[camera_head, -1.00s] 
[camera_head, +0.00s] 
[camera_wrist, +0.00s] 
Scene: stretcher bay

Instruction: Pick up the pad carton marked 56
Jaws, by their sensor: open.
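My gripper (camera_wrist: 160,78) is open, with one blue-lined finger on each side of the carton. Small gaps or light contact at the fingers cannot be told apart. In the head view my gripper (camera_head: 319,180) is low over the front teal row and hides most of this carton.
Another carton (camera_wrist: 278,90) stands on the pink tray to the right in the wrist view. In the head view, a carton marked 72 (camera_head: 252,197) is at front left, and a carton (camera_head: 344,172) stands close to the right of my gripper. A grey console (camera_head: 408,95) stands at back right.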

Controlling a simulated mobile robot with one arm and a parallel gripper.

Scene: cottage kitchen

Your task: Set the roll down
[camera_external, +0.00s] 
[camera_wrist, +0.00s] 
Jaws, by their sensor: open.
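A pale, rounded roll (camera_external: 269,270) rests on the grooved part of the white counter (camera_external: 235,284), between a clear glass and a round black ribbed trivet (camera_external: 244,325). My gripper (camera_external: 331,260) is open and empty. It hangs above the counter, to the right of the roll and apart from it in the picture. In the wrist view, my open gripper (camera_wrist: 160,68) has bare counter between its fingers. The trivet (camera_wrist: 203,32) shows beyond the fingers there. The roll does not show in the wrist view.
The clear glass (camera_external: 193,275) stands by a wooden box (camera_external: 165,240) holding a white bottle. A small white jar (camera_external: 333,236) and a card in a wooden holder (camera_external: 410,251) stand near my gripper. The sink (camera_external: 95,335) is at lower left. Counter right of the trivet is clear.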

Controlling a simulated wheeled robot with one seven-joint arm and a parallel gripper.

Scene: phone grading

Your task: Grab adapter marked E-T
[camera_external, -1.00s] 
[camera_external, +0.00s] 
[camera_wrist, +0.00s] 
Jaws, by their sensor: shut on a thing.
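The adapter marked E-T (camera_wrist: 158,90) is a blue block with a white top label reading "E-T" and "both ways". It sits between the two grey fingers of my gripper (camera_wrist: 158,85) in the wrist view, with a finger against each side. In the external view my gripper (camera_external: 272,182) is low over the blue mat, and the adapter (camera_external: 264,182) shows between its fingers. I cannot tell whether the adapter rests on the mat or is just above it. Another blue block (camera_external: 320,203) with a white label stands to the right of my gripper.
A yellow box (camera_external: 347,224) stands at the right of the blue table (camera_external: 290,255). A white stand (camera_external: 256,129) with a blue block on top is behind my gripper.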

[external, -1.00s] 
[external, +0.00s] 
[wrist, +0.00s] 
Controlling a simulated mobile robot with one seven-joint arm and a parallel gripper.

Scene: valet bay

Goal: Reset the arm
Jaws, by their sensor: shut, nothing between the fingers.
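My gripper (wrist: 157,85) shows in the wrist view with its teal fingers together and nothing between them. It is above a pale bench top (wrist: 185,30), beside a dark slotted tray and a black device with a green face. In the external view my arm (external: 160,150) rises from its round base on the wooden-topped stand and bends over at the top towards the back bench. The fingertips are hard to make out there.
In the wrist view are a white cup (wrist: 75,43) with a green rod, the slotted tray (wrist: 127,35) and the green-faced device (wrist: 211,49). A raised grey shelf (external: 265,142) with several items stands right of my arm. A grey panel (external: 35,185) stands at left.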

========

WORK TO DO ▸
From the first line of the data through the line with "Instruction: Pick up the pad carton marked 56", quote each line exactly and add nothing else.

IN RESPONSE ▸
[camera_head, -1.00s] 
[camera_head, +0.00s] 
[camera_wrist, +0.00s] 
Scene: stretcher bay

Instruction: Pick up the pad carton marked 56

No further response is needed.